[Extracted information]
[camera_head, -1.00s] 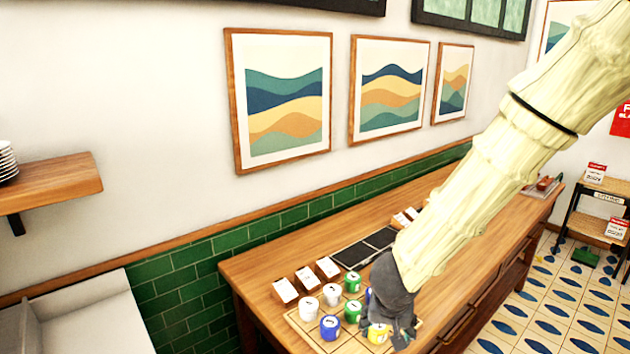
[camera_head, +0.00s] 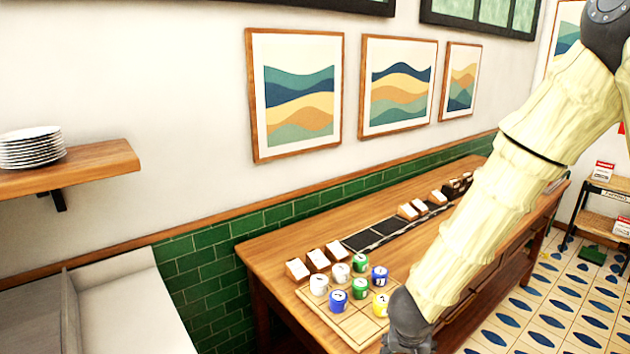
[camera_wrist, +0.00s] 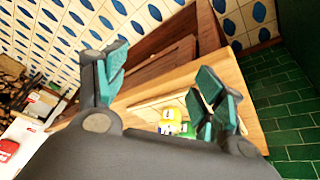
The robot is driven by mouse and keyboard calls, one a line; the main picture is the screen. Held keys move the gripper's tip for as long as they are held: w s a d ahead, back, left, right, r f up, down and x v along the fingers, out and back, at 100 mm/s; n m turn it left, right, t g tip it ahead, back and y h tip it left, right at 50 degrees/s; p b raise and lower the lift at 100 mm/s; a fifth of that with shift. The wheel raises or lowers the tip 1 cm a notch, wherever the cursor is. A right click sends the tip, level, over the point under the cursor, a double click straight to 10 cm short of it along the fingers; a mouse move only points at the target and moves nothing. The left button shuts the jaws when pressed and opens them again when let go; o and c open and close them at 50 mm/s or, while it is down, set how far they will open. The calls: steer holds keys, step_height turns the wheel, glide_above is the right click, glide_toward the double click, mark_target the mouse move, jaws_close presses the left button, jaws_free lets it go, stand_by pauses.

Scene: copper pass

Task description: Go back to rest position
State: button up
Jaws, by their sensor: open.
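My gripper (camera_wrist: 158,95) is open and empty in the wrist view, its teal-padded fingers spread apart. In the head view my gripper (camera_head: 408,335) hangs at the lower right, beside the wooden board's right edge, and its fingers are mostly cut off by the frame. Several mugs stand on the wooden board (camera_head: 350,332). Among them are a yellow mug (camera_head: 381,304), a blue mug (camera_head: 338,300), a green mug (camera_head: 360,287) and a white mug (camera_head: 318,285).
The wooden counter (camera_head: 268,258) runs along the green tiled wall. Small card boxes (camera_head: 317,260) and a dark strip (camera_head: 390,230) lie behind the board. A shelf (camera_head: 95,160) with plates (camera_head: 32,147) is at left. A rack (camera_head: 600,200) stands at right. Patterned floor lies beyond the counter.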

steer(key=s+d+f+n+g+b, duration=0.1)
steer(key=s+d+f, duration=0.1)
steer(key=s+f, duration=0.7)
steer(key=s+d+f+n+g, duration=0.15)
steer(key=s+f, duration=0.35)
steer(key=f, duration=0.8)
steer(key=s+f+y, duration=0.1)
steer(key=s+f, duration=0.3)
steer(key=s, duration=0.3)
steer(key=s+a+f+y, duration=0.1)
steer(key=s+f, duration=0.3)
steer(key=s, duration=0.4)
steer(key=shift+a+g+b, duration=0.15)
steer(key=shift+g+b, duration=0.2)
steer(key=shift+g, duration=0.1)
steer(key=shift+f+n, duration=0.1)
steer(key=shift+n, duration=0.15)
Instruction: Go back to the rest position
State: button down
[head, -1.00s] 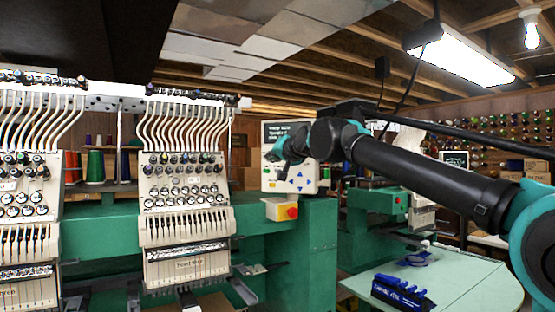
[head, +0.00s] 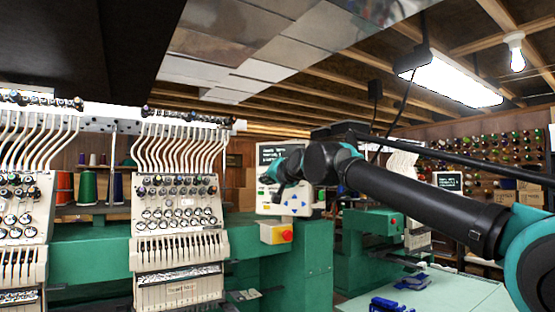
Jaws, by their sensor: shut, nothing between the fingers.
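My arm reaches in from the right edge, raised and bent at a dark elbow joint. My gripper (head: 268,179) is at its far end, small and dark, in front of the control panel of the embroidery machine. It is shut and holds nothing. It hangs in the air, clear of the table; the gap to the panel is hard to judge.
A green embroidery machine (head: 290,262) with white needle heads (head: 178,215) fills the left and middle. Its control panel (head: 297,203) has an orange-red switch box (head: 276,233) below. A pale table (head: 455,292) at lower right holds blue items (head: 390,304). Thread spools (head: 497,150) line the back wall.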

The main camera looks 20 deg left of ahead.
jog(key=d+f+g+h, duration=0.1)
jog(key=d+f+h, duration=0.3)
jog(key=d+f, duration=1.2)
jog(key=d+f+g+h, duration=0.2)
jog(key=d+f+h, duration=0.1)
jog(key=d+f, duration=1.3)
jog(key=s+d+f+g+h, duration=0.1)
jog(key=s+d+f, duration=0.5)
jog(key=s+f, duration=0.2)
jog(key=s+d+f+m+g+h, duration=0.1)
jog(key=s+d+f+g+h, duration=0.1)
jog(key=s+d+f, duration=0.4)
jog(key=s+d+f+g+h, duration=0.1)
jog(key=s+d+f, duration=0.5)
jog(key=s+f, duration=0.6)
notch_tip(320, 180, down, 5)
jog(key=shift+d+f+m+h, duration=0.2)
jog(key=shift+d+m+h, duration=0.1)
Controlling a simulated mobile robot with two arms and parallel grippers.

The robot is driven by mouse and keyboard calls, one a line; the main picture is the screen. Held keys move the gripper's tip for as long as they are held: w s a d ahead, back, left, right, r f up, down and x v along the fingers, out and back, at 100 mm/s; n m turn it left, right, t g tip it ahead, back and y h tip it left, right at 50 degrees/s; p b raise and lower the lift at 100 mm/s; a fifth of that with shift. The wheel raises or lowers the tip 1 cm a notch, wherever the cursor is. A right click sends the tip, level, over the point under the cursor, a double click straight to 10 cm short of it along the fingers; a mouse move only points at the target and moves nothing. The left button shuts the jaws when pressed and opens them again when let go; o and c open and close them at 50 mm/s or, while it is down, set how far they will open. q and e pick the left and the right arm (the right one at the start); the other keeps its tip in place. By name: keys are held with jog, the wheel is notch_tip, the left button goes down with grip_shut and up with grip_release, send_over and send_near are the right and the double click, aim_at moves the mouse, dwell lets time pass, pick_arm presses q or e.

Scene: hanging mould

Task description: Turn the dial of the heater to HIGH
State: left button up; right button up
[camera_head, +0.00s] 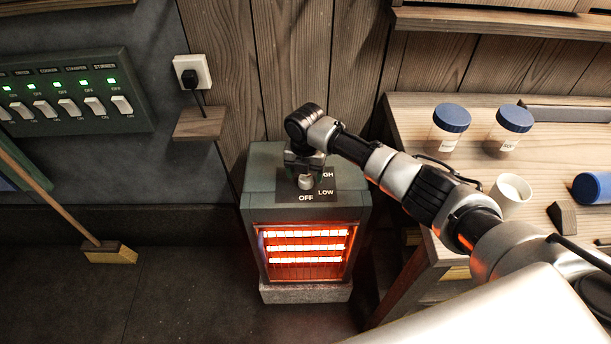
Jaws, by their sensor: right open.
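The heater (259,190) is a dark green box standing on the floor on a pale block, with its bars glowing orange-red. On its top is a dark plate lettered OFF, LOW and a partly covered word ending in "GH". The pale dial (305,182) sits on this plate. My right gripper (304,177) points down over the dial, open, with its fingers at the dial. I cannot tell whether they touch it. The gripper hides part of the dial and of the plate, so the dial's pointing direction does not show. My left gripper is not in view.
A wooden workbench (405,115) at the right holds two blue-lidded jars (449,128), a white cup (511,193) and a blue cylinder (592,188). A switch panel (70,95) with green lights is on the left wall. A broom (110,252) leans at left.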

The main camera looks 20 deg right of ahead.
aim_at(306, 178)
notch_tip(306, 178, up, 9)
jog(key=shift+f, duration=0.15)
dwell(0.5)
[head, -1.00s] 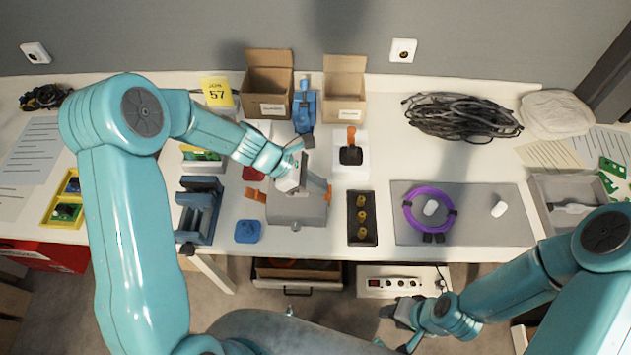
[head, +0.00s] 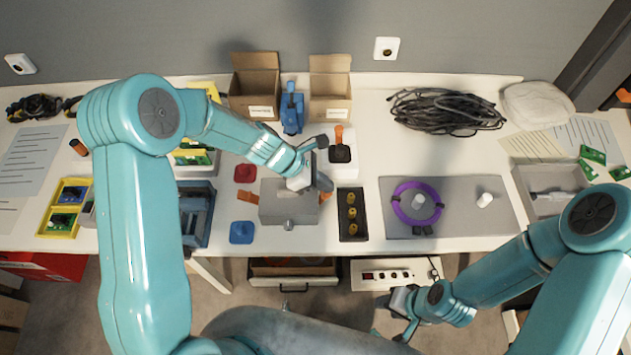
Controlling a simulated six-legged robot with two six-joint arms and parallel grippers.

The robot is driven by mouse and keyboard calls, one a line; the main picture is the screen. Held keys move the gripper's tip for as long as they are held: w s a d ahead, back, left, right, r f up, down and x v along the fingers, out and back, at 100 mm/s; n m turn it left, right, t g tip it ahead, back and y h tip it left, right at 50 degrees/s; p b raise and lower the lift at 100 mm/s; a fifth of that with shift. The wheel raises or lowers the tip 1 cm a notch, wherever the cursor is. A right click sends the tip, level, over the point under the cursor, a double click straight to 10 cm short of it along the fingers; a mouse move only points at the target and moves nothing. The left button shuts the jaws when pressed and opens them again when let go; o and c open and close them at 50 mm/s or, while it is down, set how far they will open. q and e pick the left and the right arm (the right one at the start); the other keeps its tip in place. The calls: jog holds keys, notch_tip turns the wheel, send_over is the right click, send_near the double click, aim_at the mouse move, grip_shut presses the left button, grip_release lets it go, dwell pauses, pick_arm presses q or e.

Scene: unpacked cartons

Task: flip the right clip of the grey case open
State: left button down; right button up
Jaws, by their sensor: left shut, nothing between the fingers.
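The grey case (head: 289,214) lies on the table in front of me, its lid down. Its orange left clip (head: 247,197) sticks out at the left side. Its orange right clip (head: 325,184) shows at the right side, partly hidden by my left gripper. My left gripper (head: 310,185) is shut and empty, over the right part of the case, close beside the right clip; its fingertips are largely hidden, so I cannot tell whether they touch the clip. My right gripper (head: 398,312) hangs low in front of the table edge, away from the case; its jaw opening is unclear.
A dark tray with yellow pieces (head: 340,226) stands just right of the case. A black-and-orange item (head: 340,150) stands behind it. A blue piece (head: 241,232) and a red piece (head: 245,173) lie to the left. A grey mat (head: 455,221) carries a purple ring (head: 398,207).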

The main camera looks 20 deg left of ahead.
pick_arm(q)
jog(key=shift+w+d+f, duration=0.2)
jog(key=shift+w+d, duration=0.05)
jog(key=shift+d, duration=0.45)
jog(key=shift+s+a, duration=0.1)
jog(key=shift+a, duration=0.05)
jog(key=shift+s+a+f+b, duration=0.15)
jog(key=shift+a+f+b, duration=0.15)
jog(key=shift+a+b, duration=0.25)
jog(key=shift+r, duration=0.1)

[What to do] Only the lines from the one with "Scene: copper pass" up to the one with "State: button up" should be repeated, both included, exactly as they appear.

[Written reply]
Scene: copper pass

Task description: Go back to rest position
State: button up

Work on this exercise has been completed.